Some orbits are so eccentric that they never loop back around again. At an eccentricity of exactly one you have a parabola, and for eccentricities greater than one the orbit traces a hyperbola. To picture these shapes, aim a flashlight at a nearby wall. The emergent cone of light will form a circle. Now gradually angle the flashlight upward, and you create ellipses of higher and higher eccentricities. When your light cone points straight up, the light that still falls on the nearby wall takes the exact shape of a parabola. Tip the flashlight away from the wall a bit more, and you have made a hyperbola. (Now you have something different to do when you go camping.) Any object with a parabolic or hyperbolic trajectory moves so fast that it will never return. If astronomers ever discover a comet with such an orbit, we will know that it has emerged from the depths of interstellar space and is on a one-time tour through the inner solar system.
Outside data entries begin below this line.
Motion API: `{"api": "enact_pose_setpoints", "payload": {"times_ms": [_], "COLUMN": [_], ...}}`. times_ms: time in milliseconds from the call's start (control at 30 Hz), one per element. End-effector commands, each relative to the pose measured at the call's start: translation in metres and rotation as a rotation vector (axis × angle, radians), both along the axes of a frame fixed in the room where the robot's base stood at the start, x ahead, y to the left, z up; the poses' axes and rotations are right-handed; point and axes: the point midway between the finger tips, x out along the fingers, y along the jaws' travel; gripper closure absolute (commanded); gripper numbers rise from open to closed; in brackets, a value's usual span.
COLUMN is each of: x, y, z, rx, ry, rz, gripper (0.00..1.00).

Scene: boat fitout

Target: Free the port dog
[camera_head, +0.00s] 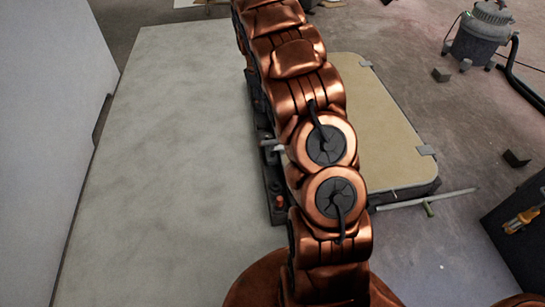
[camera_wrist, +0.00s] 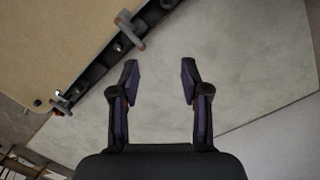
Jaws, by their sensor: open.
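A tan hatch panel (camera_head: 385,135) with a dark frame lies right of my arm in the head view. It fills the upper left of the wrist view (camera_wrist: 60,35). A grey dog handle (camera_wrist: 130,30) sticks out from the dark frame edge (camera_wrist: 92,75), ahead and left of my gripper. A second, smaller fitting (camera_wrist: 63,100) sits farther left along that edge. I cannot tell which is the port dog. My gripper (camera_wrist: 159,80) is open and empty over the pale surface, apart from both fittings. My arm hides it in the head view.
A pale flat board (camera_head: 165,130) gives clear room left of my arm. A light wall panel (camera_head: 45,120) stands at far left. A vacuum (camera_head: 482,42) with hose, a rod (camera_head: 450,194) and a dark box (camera_head: 515,250) are on the right.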

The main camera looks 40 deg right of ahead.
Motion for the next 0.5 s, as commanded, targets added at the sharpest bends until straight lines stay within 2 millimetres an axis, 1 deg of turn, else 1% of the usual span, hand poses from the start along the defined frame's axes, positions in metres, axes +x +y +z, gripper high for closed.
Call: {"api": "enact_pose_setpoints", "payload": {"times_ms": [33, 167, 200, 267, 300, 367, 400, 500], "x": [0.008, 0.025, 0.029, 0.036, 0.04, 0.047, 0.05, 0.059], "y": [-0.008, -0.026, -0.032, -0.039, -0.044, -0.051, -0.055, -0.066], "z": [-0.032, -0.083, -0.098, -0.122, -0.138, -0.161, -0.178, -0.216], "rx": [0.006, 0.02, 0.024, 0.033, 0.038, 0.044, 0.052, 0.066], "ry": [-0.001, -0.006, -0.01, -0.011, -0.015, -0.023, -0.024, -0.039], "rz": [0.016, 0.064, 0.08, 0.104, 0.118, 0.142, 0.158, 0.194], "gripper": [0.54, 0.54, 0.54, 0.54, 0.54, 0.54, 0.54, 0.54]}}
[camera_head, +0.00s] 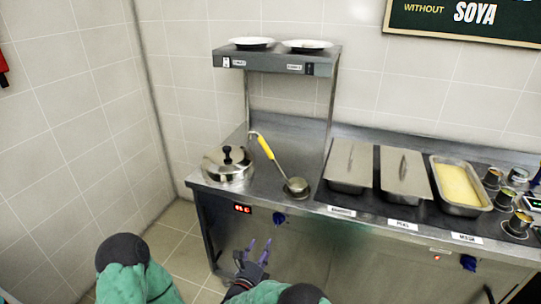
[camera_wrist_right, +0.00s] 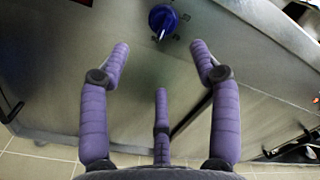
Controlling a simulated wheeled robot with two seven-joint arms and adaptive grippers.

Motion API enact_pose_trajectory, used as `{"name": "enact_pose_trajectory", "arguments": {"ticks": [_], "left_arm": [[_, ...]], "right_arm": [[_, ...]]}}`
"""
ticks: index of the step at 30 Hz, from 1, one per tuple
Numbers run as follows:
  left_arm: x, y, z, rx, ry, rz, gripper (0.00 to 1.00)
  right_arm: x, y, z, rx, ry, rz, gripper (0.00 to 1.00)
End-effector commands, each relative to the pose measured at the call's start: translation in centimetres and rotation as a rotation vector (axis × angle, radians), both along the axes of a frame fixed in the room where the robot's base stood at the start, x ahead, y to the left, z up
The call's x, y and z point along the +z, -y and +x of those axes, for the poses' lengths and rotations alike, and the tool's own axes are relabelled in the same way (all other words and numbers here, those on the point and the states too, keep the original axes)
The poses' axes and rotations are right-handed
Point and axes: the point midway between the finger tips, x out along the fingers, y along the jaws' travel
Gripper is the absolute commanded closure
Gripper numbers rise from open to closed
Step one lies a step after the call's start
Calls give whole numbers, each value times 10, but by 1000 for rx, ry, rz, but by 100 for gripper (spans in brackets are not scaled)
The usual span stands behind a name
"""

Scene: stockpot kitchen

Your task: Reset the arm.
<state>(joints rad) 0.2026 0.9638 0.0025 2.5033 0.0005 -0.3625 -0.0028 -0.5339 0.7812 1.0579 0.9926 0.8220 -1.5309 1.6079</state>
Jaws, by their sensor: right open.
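My right gripper (camera_head: 258,252) is open and empty in front of the counter's steel front panel, low in the head view. In the right wrist view its purple fingers (camera_wrist_right: 160,75) are spread with nothing between them, and a blue knob (camera_wrist_right: 163,18) on the panel shows beyond them. In the head view that blue knob (camera_head: 279,218) is above and to the right of the gripper. Parts of my green arms show at the bottom of the head view. My left gripper is not in view.
On the counter (camera_head: 262,202) stand a lidded pot (camera_head: 228,170) and a ladle (camera_head: 265,147) with a yellow handle, its bowl at a round well. Two covered trays, a yellow-filled pan (camera_head: 459,186) and several small cups are at right. A shelf (camera_head: 275,60) holds two plates.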

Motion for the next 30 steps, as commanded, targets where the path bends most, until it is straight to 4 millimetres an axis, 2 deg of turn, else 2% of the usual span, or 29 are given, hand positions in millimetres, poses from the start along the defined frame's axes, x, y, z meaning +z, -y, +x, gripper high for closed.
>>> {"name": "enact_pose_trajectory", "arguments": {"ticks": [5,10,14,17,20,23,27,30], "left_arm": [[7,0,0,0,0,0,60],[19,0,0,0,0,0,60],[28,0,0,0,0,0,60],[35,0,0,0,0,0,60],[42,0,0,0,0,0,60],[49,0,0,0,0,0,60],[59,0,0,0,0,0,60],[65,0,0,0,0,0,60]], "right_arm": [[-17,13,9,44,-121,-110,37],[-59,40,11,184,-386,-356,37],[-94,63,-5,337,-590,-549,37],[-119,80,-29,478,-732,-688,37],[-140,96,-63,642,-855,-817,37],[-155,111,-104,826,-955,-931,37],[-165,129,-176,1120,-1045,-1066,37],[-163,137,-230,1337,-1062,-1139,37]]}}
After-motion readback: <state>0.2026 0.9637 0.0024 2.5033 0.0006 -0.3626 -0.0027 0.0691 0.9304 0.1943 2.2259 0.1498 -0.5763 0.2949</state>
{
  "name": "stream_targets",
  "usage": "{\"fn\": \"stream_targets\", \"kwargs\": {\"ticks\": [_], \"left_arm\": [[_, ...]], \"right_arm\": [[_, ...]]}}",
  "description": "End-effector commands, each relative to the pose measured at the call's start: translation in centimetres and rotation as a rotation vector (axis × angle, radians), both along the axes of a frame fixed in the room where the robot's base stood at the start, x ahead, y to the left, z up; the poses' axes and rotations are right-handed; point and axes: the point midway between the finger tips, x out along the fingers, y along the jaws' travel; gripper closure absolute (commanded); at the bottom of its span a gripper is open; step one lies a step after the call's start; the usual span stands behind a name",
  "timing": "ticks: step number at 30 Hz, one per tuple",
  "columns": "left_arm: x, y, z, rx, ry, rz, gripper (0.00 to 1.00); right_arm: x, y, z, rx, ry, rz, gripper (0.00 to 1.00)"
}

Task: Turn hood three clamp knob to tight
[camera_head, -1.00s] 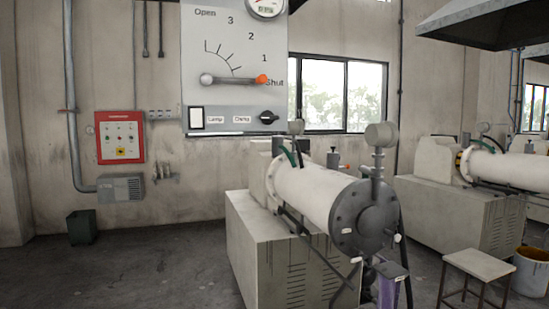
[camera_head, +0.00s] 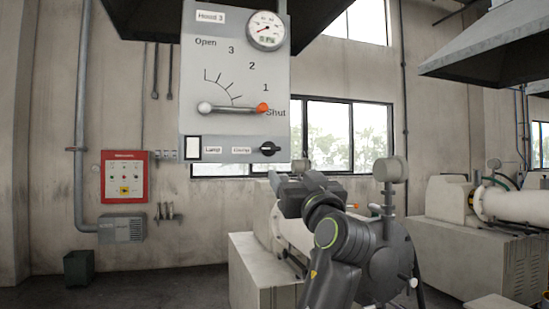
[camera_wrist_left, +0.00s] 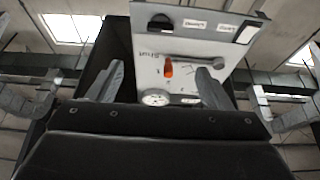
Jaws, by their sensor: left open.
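The hood 3 panel (camera_head: 222,75) hangs under a dark hood. Its black clamp knob (camera_head: 268,149) is at the lower right, beside a small label, with its grip bar lying roughly sideways. In the left wrist view the panel is upside down, with the knob (camera_wrist_left: 160,22) at its top left. My left gripper (camera_head: 286,176) is below and slightly right of the knob, apart from it. In the left wrist view my left gripper (camera_wrist_left: 159,84) has its fingers spread with nothing between them. My right gripper is not in view.
The panel has a damper lever with an orange end (camera_head: 262,107) at Shut, a round gauge (camera_head: 266,30) and a white lamp switch (camera_head: 193,148). A white mill (camera_head: 262,270) stands below, partly behind my arm. A red box (camera_head: 124,176) is on the left wall.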

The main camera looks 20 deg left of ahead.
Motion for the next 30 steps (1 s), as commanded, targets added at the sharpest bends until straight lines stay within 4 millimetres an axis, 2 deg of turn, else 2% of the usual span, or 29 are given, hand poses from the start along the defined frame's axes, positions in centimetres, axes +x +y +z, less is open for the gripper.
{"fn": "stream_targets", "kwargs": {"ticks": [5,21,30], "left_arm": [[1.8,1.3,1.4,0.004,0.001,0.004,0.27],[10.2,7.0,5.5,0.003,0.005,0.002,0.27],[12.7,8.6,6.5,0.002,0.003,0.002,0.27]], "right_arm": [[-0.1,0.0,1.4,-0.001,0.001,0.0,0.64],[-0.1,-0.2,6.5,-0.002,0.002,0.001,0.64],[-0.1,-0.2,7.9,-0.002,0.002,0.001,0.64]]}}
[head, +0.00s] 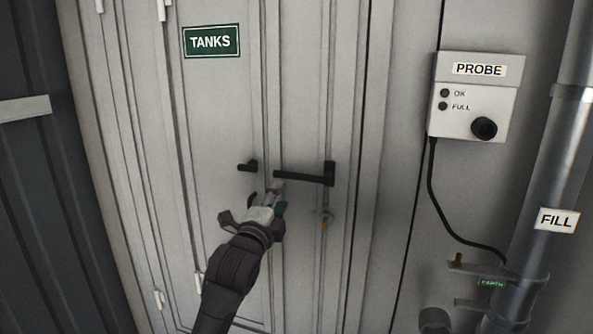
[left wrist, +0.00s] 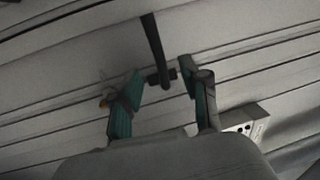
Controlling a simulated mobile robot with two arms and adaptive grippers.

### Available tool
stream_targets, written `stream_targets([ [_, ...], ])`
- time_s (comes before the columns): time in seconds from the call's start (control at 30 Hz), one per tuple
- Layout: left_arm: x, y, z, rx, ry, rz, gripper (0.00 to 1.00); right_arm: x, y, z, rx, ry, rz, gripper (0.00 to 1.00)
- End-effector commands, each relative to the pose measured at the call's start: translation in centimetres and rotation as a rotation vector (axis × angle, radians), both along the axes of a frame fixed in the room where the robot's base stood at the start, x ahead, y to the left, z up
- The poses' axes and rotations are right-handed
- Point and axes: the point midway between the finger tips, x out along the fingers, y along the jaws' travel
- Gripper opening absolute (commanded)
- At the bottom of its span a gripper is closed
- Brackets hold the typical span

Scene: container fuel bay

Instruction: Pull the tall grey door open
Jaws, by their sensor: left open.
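The tall grey door (head: 215,120) is shut, its panels flush with the wall around it. A long black lever handle (head: 304,177) sits on its right part and lies about level. A shorter black handle (head: 248,166) is to its left. My left gripper (head: 264,200) is open just in front of and below the lever's left end. In the left wrist view, the black lever (left wrist: 152,45) runs down from the top, and its end shows between the open fingers of my left gripper (left wrist: 162,72). I cannot tell whether they touch. My right gripper is not in view.
A green TANKS sign (head: 211,41) is high on the door. To the right are a PROBE box (head: 472,97) with a hanging cable and a grey FILL pipe (head: 545,190). A dark ribbed wall (head: 50,200) stands left.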

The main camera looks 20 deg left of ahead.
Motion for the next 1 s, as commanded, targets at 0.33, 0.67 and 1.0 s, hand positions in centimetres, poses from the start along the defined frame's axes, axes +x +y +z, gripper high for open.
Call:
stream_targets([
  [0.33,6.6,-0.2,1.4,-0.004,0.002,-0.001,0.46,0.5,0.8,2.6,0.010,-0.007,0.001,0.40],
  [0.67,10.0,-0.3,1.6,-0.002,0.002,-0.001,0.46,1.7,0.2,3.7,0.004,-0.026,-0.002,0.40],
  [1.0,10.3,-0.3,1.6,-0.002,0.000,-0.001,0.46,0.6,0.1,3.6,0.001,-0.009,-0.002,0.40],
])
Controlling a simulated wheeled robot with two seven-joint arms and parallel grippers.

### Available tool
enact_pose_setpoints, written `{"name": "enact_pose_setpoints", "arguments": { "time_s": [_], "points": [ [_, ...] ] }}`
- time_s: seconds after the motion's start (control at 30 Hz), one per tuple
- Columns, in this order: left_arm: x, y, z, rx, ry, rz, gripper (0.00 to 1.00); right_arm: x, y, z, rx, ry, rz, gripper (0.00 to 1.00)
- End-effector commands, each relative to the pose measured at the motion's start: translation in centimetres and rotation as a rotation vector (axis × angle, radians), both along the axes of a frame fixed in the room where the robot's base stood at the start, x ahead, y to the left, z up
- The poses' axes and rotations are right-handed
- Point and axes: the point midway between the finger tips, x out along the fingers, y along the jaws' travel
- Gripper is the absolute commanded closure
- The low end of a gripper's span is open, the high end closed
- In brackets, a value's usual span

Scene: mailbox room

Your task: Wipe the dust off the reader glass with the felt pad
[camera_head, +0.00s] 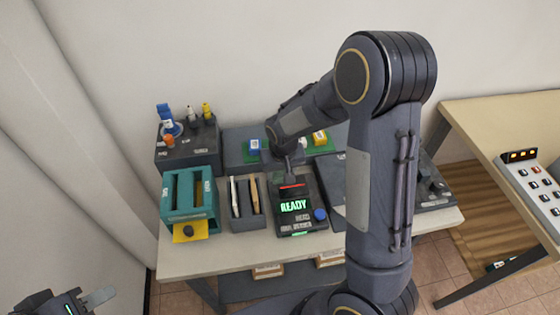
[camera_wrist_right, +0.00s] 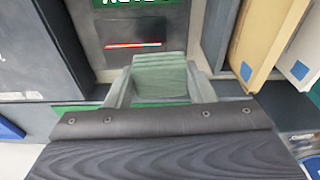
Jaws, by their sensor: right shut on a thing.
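The reader (camera_head: 300,210) is a dark box on the table, with a lit green "READY" screen and a blue button. Its dark glass with a red line (camera_head: 292,187) is above the screen; it also shows in the right wrist view (camera_wrist_right: 135,47). My right gripper (camera_wrist_right: 160,88) is shut on a grey-green block, seemingly the felt pad (camera_wrist_right: 160,75), close to the glass. I cannot tell whether they touch. Dust is too small to make out. In the head view my right gripper (camera_head: 290,166) is partly hidden by its arm. My left gripper (camera_head: 88,300) is at the lower left, away from the table, partly cut off.
A teal slotted rack (camera_head: 190,197) and a dark holder with envelopes (camera_head: 246,203) stand left of the reader. A dark caddy with bottles (camera_head: 187,145) is behind. A second table (camera_head: 500,115) stands right.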

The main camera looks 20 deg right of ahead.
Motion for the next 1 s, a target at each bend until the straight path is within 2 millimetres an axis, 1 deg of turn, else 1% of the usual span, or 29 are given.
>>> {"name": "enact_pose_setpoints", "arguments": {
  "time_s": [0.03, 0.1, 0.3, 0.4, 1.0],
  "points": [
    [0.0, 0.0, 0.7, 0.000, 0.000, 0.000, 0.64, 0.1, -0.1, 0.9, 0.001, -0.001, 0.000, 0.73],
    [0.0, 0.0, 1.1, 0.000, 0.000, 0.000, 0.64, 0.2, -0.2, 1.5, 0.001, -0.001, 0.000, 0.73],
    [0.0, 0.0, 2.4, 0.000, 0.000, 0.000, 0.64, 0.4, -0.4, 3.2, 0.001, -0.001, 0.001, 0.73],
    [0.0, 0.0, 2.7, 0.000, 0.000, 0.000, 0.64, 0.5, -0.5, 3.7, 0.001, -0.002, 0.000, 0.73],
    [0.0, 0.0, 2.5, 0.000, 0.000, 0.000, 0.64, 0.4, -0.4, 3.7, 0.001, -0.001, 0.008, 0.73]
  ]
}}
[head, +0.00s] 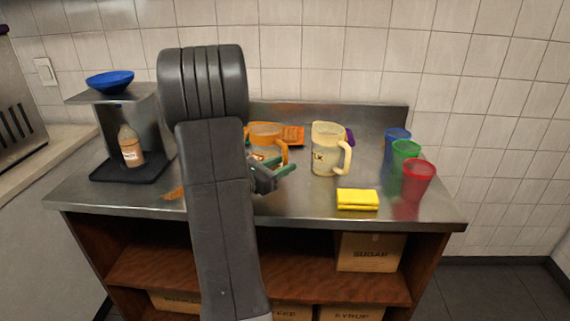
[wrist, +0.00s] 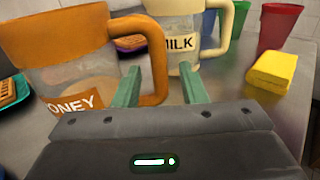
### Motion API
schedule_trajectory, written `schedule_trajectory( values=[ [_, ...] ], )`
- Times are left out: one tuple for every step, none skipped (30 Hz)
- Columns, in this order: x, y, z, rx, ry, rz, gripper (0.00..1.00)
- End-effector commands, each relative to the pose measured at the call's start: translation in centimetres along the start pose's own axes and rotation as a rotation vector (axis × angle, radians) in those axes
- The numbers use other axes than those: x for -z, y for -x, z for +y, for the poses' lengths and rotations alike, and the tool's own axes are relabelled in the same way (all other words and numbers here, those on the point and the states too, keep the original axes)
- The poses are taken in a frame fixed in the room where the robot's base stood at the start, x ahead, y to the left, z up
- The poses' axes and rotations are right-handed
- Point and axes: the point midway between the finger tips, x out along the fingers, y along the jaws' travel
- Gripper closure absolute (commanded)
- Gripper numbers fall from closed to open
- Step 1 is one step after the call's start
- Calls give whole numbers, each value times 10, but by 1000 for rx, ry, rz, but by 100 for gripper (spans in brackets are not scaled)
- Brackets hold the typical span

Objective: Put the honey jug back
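The honey jug (head: 266,131), clear with an orange rim and handle, stands upright on the metal counter. In the wrist view the honey jug (wrist: 62,45) fills the left side, its label partly cut off to "ONEY". Its handle curves down to the right, toward the gap between my fingers. My gripper (head: 281,169) is in front of the jug, and its green fingers also show in the wrist view (wrist: 160,88). The fingers are apart, with the handle's lower part appearing between or just beyond them. Whether they touch it is unclear. My arm hides part of the counter left of the jug.
A cream milk jug (head: 326,150) stands close right of the honey jug. Blue, green (head: 405,153) and red (head: 418,178) cups stand further right, with a yellow sponge (head: 357,199) in front. A bottle (head: 131,147) stands under a dispenser stand at left.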

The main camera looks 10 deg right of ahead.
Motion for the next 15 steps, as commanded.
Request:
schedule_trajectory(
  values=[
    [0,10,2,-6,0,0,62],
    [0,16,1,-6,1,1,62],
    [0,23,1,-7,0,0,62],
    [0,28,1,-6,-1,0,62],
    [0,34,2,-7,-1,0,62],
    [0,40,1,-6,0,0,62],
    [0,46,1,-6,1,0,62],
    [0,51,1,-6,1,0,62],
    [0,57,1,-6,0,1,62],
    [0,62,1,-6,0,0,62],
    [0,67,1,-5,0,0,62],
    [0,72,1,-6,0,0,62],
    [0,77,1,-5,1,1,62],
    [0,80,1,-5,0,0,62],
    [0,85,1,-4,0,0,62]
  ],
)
Newtonian gravity describes the force of attraction between any two objects anywhere in the universe, no matter where they are found, what they are made of, or how large or small they may be. For example, you can use Newton's law to calculate the past and future behavior of the Earth-Moon system. But add a third object--a third source of gravity--and you severely complicate the system's motions. More generally known as the three-body problem, this manage a trois yields richly varied trajectories whose tracking usually requires a computer.
Some clever solutions to this problem deserve attention. In one case, called the restricted three-body problem, you simplify things by assuming the third body has so little mass compared with the other two that you can ignore its presence in the equations. With this approximation, you can reliably follow the motions of all three objects in the system. And we're not cheating. Many cases like this exist in the real universe--the Sun, Jupiter, and one of Jupiter's itty-bitty moons, for instance. In another case drawn from the solar system, an entire family of rocks move in stable orbits around the Sun, a half-billion miles ahead of and behind Jupiter. These are the Trojan asteroids, each one locked in its solar orbit (as if by Star Trek's tractor beams) by the gravity of Jupiter and the Sun.